- 5 min read

Sakaemachi After Dark

Four Hours on a stool, Four Friends

Sakaemachi is a miniature Showa period town filled with alleyways and hundreds of pubs and hole in the wall eateries, where liveliness and darkness coexist, making it a curious discovery day and night, like an odyssey in multiple acts.

Act 1 - Day Time

At midday it looks lifeless, abandoned, unkempt, like being in your teenager’s bedroom the morning after. Shelves bent with the weight of time, and posters that look dog eared around the edges.

One of the charms of visiting Sakaemachi, is that it is like going to your childhood. To a time when ma and pa stores ruled, with simple old toys that are all play and no pretence.

In the rabbit warren that is the Sakaemachi markets, there are over 130 shops and eateries that is largely a hold out against twenty-first-century progress. One that still feels like as it was, in the mid-twentieth century.
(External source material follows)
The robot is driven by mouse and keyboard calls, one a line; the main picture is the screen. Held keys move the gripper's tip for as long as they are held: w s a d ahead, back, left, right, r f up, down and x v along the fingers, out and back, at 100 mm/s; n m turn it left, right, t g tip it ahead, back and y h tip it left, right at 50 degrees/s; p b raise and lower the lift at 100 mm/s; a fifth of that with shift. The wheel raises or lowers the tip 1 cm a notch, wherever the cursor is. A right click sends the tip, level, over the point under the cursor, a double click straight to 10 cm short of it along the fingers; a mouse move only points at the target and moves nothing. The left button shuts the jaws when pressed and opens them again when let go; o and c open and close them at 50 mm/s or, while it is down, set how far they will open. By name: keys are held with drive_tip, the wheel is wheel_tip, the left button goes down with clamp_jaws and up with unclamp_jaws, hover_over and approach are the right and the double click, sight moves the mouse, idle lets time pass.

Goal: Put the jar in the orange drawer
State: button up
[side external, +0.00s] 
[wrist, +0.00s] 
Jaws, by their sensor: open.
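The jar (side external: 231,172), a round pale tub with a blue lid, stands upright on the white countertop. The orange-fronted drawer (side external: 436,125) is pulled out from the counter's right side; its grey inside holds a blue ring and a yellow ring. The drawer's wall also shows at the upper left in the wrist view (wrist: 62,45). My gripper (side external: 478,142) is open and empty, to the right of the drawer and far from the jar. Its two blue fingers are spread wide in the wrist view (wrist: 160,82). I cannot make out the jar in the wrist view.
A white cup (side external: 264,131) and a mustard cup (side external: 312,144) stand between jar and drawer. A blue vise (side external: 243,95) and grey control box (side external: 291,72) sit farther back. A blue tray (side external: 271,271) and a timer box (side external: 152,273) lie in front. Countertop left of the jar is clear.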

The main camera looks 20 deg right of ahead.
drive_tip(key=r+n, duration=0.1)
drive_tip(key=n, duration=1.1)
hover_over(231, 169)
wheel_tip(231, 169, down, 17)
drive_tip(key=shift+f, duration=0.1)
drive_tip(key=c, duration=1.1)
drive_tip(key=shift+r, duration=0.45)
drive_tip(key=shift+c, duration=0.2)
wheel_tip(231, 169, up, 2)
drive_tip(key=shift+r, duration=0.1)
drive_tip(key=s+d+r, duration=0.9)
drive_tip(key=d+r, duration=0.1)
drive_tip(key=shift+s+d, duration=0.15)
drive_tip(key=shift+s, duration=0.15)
One that doesn’t abide by the political correctness of this current era, they call it as it is. Fancy some Chiirichi, or Goats blood soup? If that was lost in translation, they even dot the eatery with a cute picture of a furry goat, like something straight out of a children’s bedtime story.
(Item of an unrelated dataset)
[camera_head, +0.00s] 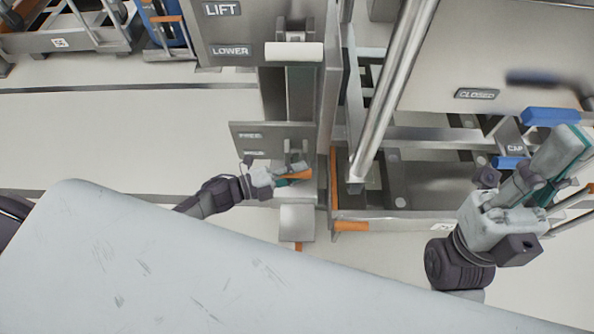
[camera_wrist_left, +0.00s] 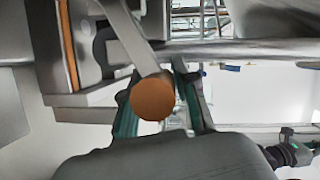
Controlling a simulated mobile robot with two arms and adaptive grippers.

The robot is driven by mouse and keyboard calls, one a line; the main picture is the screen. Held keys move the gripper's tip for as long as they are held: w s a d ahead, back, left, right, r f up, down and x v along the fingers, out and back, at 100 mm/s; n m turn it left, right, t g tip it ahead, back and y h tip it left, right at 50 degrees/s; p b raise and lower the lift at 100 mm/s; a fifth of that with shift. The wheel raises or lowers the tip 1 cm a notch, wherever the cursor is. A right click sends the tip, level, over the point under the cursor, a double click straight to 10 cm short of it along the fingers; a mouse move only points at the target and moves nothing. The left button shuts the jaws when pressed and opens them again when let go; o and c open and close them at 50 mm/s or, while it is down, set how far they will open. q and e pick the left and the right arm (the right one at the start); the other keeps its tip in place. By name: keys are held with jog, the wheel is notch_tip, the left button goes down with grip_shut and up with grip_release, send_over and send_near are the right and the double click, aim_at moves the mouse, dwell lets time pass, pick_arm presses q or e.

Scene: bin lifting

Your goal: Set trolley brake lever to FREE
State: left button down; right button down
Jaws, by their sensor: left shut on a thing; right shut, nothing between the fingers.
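The trolley brake lever ends in an orange grip (camera_head: 296,175), with a round orange end (camera_wrist_left: 153,97) in the left wrist view. My left gripper (camera_head: 291,178) is shut on this grip; its teal-lined fingers (camera_wrist_left: 160,105) are on both sides of the lever. A grey label plate (camera_head: 272,131) stands just above, with FREE on its upper line and a blurred word below. The grip is below both labels in the head view. The lever's pivot is hidden. My right gripper (camera_head: 572,150) is shut and empty at the right, apart from the lever.
A grey panel (camera_head: 240,28) marked LIFT and LOWER carries a white-handled lever (camera_head: 294,52). A pale slanted surface (camera_head: 200,270) fills the foreground below my left arm. A frame with a metal tube (camera_head: 391,90) and a CLOSED label (camera_head: 477,94) stands right. Open floor (camera_head: 120,140) lies left.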

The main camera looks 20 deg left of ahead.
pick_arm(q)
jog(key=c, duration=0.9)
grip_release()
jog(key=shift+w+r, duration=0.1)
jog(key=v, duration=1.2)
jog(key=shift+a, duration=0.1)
Part of the reason why the signs look unkempt, may be because the shopkeepers are venerating the past generations that opened these stores. It is like if they were to come back at Obon, they can find their way back and reunite with the land of the living.
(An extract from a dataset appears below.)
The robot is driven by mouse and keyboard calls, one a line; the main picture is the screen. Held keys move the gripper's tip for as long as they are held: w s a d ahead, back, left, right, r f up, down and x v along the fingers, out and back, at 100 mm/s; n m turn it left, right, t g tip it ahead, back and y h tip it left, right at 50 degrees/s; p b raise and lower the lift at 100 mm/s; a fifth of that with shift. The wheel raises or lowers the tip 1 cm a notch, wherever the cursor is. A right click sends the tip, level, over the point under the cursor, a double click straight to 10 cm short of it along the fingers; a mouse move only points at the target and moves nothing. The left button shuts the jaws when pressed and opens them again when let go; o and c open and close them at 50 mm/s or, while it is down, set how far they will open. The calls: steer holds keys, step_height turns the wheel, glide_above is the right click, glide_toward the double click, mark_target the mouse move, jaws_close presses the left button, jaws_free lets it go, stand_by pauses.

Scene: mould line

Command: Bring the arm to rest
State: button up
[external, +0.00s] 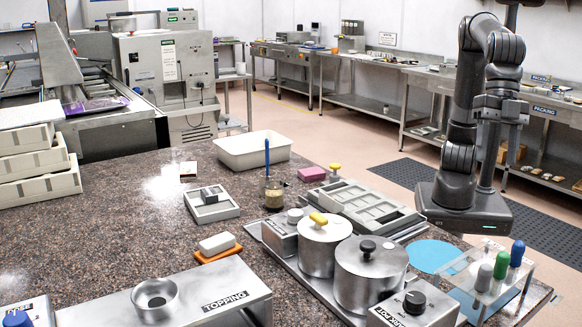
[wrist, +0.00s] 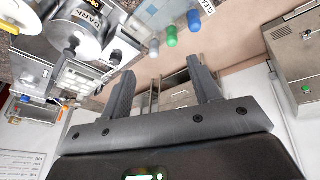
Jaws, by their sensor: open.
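My arm stands folded at the right of the external view, beyond the far right edge of the speckled worktop (external: 120,215). My gripper (external: 501,112) is raised well above the worktop, close to the arm. In the wrist view my gripper (wrist: 161,68) has its two dark fingers spread apart, with nothing between them. Nothing touches the fingers.
Two steel pots (external: 371,272) and a tray with compartments (external: 365,205) stand on the worktop. A clear rack with grey, green and blue handled tools (external: 502,265) stands at the near right corner. A long steel bench (external: 420,75) runs behind the arm.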

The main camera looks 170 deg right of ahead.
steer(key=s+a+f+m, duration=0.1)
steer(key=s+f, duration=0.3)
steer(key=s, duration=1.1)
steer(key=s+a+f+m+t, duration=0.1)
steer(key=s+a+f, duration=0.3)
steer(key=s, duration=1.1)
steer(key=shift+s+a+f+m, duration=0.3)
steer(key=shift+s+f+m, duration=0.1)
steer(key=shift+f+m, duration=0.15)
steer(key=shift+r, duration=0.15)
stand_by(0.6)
This market square, or rabbit warren, has been sustaining life for centuries. Nearby is the Asatogawa, a fresh water stream which flowed into Naha Port from Shuri which meant that coral was not formed in the port. Possibly this is why the market is founded here, close to market gardens for vegetables that were thirsty for water.

Actually, these markets were rebuilt, phoenix like, in 1955, and these days are a mixture of bars, restaurants and shops, most of them the size of a single car garage. While the majority serve Okinawan cuisine, there are also a scattering serving cuisine from nearby countries.

Act 2 - Night Time

At night the lights are finally turned on, as if the teenager is finally awake, the make up is put on, and ready to party.

People may think that all-nighters are all about getting drunk. It isn’t, it is the lubricant that engenders connection, with laughter and tears that bonds humanity from ocean to ocean. It may be half a century since the return of Okinawa to Japan but I am still bowled over by the people I met here, in humble gestures like naming their daughter with the symbols of world peace. Is she the one who holds the hopes and dreams of the nation in her hands, as she prays for her father and mother, her future sons and daughters? Since ancient times, it was thought that females protect males with their spiritual powers, and thus only females were allowed to enter Sefa Utaki.

It reminded me of ancient Greece, where people lived in fear. Philosophers were revered as they thought they knew the way. The Greek word for wisdom was Sophos, love was Philo, and so philosophy was the love of wisdom. To name your daughter Sophie, was very aspirational, as it was hoped that she would light up her generation with wisdom.

Most restaurant reviews are about the food, but today I want to focus on the culture and the setting. You may remember long ago, Nescafe used to sell coffee on the conversations it engendered, not the coffee itself. Perhaps it was the Awamori, or the communal dining, or the festive and musical atmosphere in these hole in the wall eateries, that engendered such deep and nostalgic conversations. I can’t guarantee that you will have such a special time as me, but it was a great journey into what it was like to be a human, not just what it meant to be Okinawan, for a few hours.

Prayer is a reflection of Gods work in our lives. It is true at Osaka International Church and just as true in the bars of Sakaemachi, as my new found friend mentioned over an amazing Goya Sour cocktail. "Prayer is praise, songs are praise." So Okinawan songs take on another dimension, whether sung at a Goat kitchen or in the arms of a love lost chanteuse past her prime.

Act 3 - Future Fusion

While Sakaemachi is known for its historic ways, there are plenty of up and coming bars and eateries as well. So off we go, to another hole in the wall bar where the drinking is easy and the decor is light. I am seated next to Superman (well at least that is what his shirt says) but you don’t need any supernatural talents to pick a good drink at the aptly name Dance Hall Sakeba Thank you.

I was treated to a Goya sour, kind of like a pisco sour without the egg white foam but with a slight citrus note was both a surprise and a delight. Come back another time, and you might see Shingo the resident DJ crafting the best reggae, Yaman! you might say, but the perfectly manicured wait staff with pristine caps and denim aprons say more green mango cocktails than brown sugar.

Four hours later, my bar hopping at Sakaemachi can easily take you to the red line, where you miss the last train at 1138pm. Thankfully taxis to downtown Naha are reasonable, though for Chatan and beyond you may as well stay the night.

Getting there

Asato is just three stops on the monorail from the Prefectural Office, yet it is a world away from the bright lights of Kokusai Dori.